Source data:
start

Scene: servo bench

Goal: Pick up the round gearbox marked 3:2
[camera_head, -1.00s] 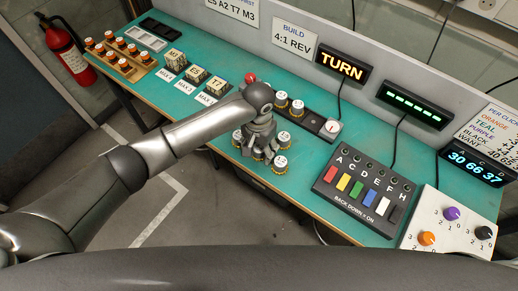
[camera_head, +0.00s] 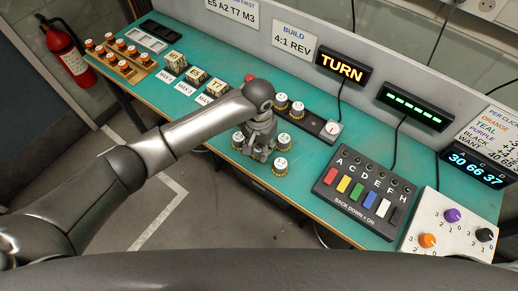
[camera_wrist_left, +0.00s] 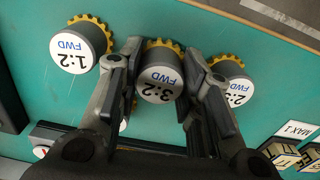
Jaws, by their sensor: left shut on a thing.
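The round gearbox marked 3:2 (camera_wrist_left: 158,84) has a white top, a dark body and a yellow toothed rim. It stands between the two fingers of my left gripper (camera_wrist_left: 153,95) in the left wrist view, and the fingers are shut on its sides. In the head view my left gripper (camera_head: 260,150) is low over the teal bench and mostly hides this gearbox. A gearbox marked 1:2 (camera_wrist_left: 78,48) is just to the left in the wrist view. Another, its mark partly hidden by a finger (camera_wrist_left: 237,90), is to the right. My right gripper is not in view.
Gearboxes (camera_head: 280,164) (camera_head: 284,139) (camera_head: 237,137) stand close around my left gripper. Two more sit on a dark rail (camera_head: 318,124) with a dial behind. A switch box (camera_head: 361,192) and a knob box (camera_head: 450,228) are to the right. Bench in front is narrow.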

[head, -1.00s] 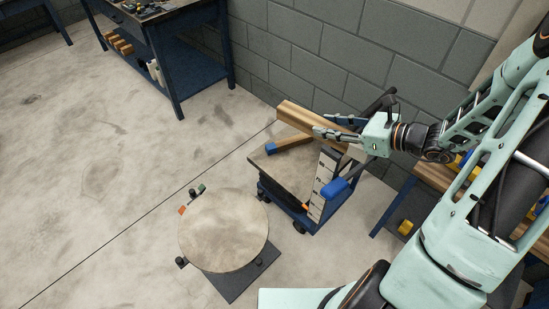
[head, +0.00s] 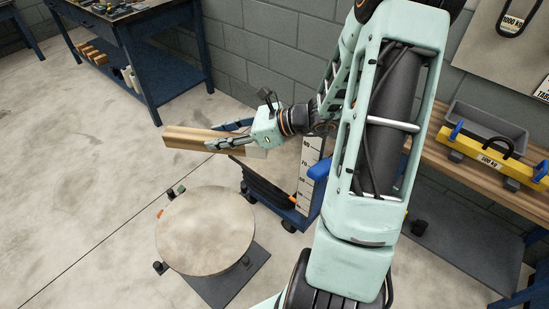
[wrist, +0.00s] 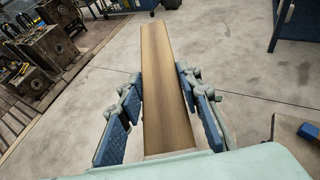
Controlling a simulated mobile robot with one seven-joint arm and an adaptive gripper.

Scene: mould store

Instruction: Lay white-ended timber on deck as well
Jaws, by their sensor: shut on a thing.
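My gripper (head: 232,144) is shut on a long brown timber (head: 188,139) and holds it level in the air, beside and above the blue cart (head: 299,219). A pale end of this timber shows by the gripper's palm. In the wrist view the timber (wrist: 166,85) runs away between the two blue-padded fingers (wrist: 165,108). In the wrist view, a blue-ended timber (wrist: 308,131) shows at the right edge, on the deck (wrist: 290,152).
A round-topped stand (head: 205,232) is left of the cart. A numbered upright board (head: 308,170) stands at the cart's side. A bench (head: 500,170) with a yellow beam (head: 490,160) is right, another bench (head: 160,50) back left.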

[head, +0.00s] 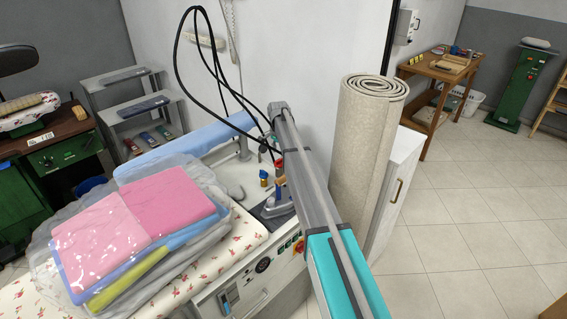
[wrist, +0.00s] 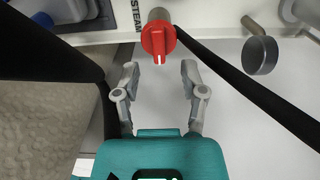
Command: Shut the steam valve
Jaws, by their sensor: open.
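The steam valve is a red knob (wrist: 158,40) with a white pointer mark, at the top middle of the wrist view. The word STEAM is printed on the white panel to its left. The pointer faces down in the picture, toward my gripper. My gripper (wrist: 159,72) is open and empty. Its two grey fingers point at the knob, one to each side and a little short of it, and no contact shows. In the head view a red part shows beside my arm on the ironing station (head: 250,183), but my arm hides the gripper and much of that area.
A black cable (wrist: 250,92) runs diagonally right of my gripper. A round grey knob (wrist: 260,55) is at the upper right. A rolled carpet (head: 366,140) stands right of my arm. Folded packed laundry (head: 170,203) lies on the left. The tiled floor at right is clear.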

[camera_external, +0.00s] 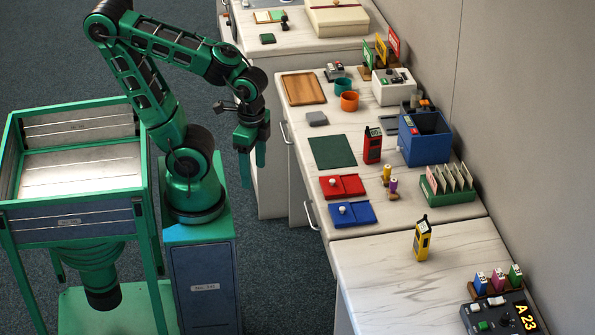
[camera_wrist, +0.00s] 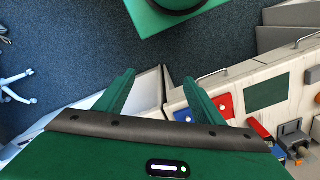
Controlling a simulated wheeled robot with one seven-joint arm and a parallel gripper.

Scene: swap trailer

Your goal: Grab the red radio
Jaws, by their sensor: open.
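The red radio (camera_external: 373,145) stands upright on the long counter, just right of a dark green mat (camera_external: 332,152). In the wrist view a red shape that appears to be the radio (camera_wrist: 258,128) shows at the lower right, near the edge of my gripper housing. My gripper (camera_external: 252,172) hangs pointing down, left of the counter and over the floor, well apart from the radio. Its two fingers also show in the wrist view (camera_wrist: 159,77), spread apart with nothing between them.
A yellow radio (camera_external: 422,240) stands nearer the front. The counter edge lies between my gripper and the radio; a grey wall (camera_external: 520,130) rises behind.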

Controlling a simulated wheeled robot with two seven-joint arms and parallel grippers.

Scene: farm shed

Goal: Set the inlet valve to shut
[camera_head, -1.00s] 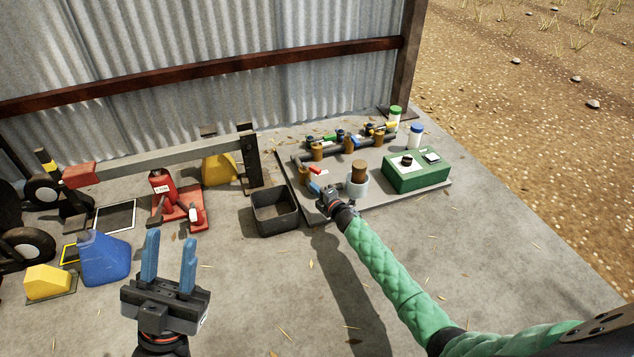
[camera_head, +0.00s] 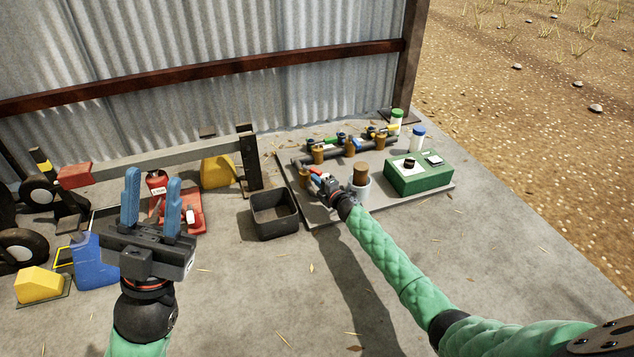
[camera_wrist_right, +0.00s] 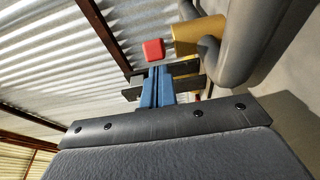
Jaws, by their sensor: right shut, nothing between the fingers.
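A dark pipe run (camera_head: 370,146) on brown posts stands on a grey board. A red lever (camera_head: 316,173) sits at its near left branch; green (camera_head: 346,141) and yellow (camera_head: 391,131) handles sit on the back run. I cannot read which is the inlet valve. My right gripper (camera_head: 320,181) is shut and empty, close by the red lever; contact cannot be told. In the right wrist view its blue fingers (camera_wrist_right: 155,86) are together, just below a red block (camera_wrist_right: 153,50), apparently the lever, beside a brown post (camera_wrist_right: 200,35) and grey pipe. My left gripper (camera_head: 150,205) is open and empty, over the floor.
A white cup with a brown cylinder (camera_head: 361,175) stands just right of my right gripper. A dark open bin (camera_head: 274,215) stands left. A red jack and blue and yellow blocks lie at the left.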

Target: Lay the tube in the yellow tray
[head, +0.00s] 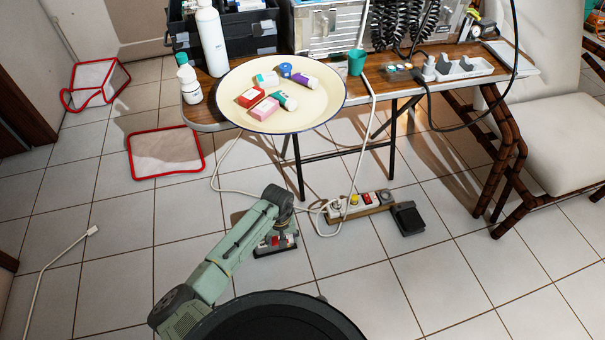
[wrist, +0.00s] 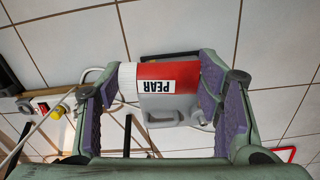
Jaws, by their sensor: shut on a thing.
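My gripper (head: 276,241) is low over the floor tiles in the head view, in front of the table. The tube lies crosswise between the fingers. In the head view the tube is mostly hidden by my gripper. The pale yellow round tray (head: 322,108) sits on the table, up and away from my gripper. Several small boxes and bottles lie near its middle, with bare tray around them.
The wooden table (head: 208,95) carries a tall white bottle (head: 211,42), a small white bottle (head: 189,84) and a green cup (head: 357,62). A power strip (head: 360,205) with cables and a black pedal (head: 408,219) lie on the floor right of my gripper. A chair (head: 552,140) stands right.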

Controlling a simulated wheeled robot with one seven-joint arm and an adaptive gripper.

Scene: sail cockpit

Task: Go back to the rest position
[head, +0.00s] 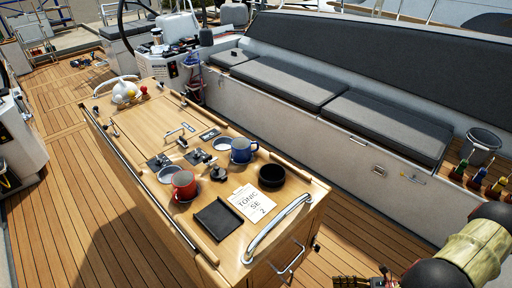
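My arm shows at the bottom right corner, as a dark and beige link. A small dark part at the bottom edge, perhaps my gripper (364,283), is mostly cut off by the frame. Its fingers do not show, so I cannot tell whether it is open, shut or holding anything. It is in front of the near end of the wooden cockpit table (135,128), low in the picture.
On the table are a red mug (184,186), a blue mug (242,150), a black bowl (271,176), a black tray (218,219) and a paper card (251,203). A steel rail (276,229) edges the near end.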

end

EXERCISE:
Above are some records; quote exactly and only the lines that begin at the line containing "Goal: Set the inlet valve to shut" and stop after the line containing "[camera_wrist_right, +0.00s]", leaving out the pictures.

FULL SOLUTION:
Goal: Set the inlet valve to shut
[camera_head, -1.00s] 
[camera_head, +0.00s] 
[camera_wrist_right, +0.00s] 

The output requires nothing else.